■ Records for this exercise:
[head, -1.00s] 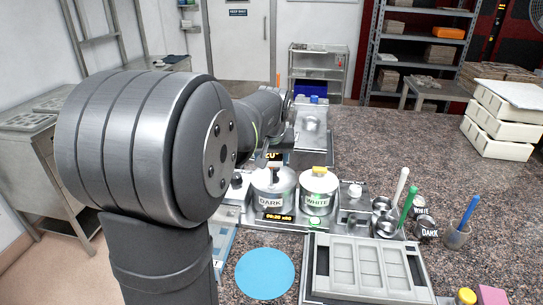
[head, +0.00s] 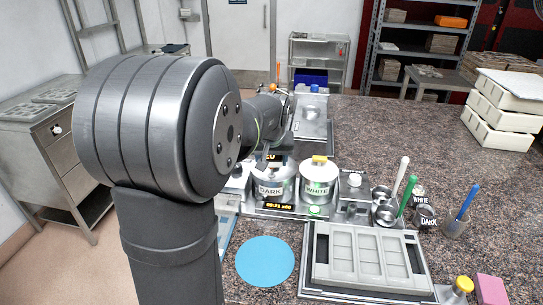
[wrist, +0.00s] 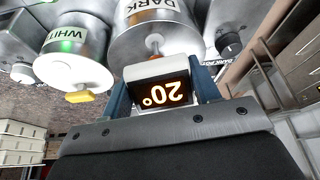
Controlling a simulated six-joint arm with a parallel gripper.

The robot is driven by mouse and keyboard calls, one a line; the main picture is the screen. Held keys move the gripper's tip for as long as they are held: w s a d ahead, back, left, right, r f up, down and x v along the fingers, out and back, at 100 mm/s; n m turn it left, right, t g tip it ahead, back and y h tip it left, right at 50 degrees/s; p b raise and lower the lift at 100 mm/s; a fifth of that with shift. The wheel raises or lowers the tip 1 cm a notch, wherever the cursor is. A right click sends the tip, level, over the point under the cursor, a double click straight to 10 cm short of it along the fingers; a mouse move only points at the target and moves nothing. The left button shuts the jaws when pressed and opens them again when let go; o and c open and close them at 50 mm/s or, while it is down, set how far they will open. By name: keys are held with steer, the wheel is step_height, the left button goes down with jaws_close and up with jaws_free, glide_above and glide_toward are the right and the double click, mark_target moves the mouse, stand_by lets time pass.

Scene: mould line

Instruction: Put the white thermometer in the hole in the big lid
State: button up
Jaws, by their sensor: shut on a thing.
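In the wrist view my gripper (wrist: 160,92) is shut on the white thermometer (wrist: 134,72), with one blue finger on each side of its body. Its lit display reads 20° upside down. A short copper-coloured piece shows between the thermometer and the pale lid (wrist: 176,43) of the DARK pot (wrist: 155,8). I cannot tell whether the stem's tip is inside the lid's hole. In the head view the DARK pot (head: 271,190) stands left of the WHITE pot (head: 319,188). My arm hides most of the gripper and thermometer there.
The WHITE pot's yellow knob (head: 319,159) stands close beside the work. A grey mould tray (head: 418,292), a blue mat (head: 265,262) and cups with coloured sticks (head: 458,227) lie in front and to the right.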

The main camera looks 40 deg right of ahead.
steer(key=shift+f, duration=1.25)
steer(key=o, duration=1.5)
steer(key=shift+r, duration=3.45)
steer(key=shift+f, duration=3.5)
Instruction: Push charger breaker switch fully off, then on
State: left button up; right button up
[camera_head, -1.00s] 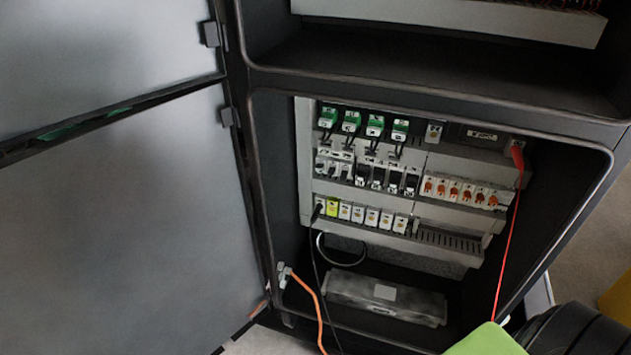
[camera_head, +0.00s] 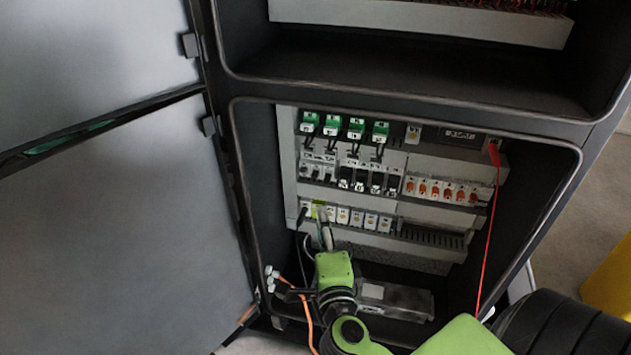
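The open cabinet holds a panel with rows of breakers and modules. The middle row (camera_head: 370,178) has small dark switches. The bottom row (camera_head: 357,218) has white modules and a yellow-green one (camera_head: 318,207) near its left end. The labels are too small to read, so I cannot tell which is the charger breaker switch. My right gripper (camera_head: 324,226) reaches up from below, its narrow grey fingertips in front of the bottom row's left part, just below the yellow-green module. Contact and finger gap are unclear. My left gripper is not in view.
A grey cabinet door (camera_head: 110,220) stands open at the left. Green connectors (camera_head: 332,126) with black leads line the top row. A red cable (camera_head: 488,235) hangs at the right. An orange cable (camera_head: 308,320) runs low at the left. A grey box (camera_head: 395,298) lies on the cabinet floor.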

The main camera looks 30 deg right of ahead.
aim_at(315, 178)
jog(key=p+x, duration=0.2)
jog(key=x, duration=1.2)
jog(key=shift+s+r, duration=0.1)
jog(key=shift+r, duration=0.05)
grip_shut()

--

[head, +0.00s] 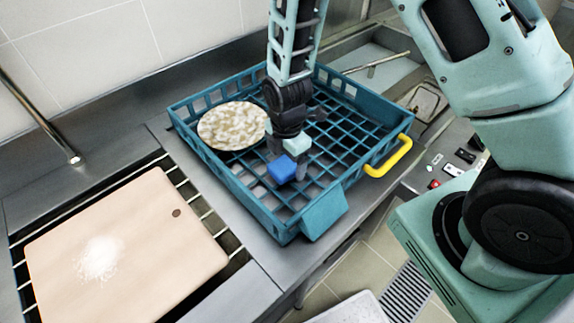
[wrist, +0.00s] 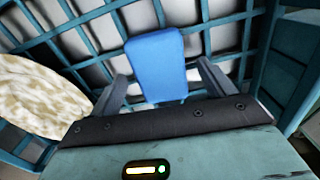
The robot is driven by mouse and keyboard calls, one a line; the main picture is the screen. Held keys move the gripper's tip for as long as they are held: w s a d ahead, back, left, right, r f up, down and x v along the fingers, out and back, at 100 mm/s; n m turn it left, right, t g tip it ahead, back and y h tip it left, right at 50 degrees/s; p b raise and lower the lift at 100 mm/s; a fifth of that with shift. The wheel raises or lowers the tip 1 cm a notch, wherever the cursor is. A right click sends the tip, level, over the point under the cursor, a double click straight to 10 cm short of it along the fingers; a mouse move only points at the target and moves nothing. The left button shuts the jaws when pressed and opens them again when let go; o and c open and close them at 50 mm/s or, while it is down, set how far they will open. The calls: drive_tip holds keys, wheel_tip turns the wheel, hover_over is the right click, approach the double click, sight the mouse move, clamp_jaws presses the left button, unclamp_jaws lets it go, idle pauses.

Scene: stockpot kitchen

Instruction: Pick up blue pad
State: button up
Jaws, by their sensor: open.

---

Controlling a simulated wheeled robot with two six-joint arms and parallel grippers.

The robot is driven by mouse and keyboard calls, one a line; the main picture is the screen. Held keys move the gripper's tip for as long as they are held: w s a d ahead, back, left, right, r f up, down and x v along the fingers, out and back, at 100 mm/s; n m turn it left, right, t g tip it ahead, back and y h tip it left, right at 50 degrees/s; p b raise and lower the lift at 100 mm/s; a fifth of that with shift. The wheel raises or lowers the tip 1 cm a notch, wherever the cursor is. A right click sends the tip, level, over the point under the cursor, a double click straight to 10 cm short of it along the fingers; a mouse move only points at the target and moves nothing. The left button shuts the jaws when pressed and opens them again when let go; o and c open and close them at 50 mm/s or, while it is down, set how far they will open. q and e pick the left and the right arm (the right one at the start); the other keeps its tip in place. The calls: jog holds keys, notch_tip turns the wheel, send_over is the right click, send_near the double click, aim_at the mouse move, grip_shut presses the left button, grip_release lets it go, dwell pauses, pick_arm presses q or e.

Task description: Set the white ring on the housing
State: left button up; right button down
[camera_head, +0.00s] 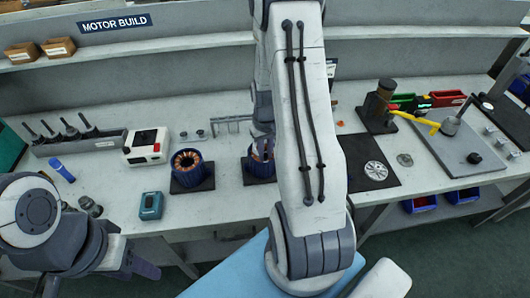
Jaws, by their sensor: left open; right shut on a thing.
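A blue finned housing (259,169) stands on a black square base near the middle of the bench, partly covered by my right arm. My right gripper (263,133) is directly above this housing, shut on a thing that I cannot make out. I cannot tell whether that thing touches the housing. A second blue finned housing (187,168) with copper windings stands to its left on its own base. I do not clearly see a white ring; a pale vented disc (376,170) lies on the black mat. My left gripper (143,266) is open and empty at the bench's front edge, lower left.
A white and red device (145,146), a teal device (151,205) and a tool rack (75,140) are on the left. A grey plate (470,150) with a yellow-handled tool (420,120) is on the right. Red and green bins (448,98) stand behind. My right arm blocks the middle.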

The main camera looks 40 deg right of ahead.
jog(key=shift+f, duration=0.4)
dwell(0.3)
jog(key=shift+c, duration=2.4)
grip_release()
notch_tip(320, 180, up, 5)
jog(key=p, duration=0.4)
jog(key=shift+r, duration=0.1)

■ Exercise: Tally up the lines with the word "parallel" in them, and answer with that number by itself.

■ Worked answer: 2